Sproutcore had lots of promise, but it seems really to be struggling. Biggest issues (that everyone has known for some time) is the huge learning curve, lack of training materials / docs, and really clunky default ui. I was really sad to see Erich Ocean's book proposal fall flat. Just seems like Sproutcore as a dev community is on its last gasp.
I've recently been ramping up on ExtJS and Sencha Touch. Licensing issues aside, Sencha seems to be spending their time on producing good demos, sample apps, videos, and fostering a solid user community behind it. The tech is actually pretty decent as well (though sproutcore had much greater potential I think).
Amen: I really want to like it, but found the documentation completely impenetrable. It doesn't help that there's a big refactoring effort underway, and the entire views system seems to be changing to Template.
I wouldn't write it off already though: the team knows that the documentation is an issue, and there's definitely a push towards improving it. http://guides.sproutcore.com/ for example.

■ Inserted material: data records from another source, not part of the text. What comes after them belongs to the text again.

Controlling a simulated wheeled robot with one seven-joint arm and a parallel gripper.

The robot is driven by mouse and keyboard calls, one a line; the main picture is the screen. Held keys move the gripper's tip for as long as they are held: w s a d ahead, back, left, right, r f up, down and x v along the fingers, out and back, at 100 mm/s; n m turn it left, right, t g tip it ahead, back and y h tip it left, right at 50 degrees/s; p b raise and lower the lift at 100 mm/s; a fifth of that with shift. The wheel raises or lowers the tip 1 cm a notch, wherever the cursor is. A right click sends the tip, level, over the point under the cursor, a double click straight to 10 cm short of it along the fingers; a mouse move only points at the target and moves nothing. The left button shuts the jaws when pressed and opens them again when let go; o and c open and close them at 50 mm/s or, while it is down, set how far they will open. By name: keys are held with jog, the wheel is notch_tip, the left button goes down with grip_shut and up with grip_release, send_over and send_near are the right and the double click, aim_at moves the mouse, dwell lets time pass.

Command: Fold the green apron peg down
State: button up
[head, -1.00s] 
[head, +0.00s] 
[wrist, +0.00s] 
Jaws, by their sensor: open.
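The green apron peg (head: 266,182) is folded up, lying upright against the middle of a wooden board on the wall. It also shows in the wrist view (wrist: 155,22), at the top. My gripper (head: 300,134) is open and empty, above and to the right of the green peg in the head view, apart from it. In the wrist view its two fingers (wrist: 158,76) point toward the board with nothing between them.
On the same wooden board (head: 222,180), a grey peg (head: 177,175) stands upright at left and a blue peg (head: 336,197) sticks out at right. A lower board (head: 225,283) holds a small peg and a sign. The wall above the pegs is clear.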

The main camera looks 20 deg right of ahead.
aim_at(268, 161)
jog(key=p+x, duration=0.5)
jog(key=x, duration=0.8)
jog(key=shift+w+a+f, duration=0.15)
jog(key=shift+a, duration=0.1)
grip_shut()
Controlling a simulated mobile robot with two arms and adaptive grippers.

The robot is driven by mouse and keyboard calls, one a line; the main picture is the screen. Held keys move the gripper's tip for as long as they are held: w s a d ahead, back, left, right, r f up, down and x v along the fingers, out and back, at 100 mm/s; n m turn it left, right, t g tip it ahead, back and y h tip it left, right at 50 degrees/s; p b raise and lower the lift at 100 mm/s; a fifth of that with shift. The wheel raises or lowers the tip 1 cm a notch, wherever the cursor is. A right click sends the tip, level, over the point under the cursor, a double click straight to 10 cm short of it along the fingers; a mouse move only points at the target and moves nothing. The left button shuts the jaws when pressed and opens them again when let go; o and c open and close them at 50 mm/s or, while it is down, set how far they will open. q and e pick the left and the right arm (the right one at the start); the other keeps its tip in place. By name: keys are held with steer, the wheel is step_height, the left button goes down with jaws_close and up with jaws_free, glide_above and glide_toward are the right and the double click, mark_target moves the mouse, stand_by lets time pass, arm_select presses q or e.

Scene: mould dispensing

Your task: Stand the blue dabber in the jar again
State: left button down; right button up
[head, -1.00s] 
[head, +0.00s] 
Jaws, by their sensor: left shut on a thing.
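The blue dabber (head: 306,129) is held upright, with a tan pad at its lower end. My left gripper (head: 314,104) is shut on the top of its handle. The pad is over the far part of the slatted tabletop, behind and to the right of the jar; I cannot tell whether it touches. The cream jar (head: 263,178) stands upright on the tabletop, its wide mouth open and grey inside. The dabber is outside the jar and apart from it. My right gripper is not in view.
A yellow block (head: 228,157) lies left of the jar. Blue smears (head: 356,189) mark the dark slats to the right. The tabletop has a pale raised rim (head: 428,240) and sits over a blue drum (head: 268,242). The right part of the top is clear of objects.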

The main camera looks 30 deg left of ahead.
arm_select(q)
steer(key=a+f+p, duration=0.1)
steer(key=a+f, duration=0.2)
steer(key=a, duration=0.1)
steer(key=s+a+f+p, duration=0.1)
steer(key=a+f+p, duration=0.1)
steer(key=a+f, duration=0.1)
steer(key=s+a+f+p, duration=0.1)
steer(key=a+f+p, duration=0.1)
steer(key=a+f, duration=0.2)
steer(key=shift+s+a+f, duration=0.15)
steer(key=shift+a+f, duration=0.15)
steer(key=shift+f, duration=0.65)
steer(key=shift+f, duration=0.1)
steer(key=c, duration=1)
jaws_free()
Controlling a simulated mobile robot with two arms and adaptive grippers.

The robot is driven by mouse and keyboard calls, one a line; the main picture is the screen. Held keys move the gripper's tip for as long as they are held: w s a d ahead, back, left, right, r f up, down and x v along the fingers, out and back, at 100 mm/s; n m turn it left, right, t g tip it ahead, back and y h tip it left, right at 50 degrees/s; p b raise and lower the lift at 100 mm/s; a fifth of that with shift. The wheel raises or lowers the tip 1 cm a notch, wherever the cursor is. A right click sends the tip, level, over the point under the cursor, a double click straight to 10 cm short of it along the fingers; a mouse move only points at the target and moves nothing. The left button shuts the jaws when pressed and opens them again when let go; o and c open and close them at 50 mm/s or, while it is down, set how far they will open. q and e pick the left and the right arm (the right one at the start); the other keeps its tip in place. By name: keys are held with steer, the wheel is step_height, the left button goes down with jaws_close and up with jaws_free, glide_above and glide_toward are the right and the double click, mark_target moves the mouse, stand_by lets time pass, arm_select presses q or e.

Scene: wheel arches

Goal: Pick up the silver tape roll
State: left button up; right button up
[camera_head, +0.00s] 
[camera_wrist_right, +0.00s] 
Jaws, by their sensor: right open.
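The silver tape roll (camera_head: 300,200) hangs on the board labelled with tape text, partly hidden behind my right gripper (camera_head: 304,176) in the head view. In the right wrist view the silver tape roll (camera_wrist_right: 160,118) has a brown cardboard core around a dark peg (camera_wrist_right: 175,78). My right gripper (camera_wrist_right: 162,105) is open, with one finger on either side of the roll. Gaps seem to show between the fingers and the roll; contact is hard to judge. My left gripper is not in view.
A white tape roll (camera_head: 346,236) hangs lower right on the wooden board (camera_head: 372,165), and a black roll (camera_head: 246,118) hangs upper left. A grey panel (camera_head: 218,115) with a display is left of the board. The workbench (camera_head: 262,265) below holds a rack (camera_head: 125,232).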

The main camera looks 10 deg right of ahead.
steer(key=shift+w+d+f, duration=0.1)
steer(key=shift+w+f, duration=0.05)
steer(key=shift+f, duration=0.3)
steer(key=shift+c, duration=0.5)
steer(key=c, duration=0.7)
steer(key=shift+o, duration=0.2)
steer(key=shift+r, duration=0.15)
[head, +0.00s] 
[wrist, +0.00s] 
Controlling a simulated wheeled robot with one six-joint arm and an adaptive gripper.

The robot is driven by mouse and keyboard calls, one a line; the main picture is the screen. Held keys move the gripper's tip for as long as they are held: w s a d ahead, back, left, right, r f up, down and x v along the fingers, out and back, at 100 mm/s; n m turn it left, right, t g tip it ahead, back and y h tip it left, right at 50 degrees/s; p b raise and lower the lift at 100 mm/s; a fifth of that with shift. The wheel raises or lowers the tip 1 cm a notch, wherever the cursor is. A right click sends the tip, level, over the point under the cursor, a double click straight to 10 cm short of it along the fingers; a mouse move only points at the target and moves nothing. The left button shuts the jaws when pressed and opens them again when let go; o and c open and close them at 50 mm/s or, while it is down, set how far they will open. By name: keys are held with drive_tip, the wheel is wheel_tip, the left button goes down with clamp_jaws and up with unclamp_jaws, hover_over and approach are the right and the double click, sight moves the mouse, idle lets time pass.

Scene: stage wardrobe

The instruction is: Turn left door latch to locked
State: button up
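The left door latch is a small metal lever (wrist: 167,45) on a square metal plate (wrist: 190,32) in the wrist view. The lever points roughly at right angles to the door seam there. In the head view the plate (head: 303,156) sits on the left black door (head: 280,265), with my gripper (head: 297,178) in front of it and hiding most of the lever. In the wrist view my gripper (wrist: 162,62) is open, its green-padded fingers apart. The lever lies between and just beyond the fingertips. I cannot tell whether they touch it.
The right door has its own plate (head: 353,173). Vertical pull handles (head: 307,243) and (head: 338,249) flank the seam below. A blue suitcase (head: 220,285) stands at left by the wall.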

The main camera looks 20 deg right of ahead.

In Chrome 10, I can't get greenhouse to load any of the projects. In the family tree demo, clicking Add for Male, Female, or Pet doesn't seem to do anything. Trying to open outline hangs the demo page (and I can't then load anything else in the demos page without refreshing the page). Sorting by clicking on column headers in the table_view demo doesn't seem to work (maybe that's not meant to?).
Got family tree to work, you've gotta click the plus sign to create a family, then click on the family to give it focus, then the "Add Male..." stuff works.
As a point of pride I don't publish broken web resources, so it's disappointing to see that they still lack any kind of progressive enhancement support and don't seem to be working on it.
SproutCore, as its homepage states, is meant for "desktop-class web applications," not sprucing up static content. Progressive enhancement is meaningless for this. If you don't have javascript, the web app simply won't run. Accessibility is still an important consideration, but that is a distinct concept.
Principles are important, but principles divorced from context is dogma.
Consider something like GMail. For all those who have an unsupported browser, they have basic HTML view so that you are not locked out of your email on an old browser. The bells and whistles go to users who can use a decent browser.
It is far nicer to think of a basic HTML minimum viable app and an app with a desktop like experience than thinking of gracefully degrading each feature of your app.
I've recently been ramping up on ExtJS and Sencha Touch. Licensing issues aside, Sencha seems to be spending their time on producing good demos, sample apps, videos, and fostering a solid user community behind it. The tech is actually pretty decent as well (though sproutcore had much greater potential I think).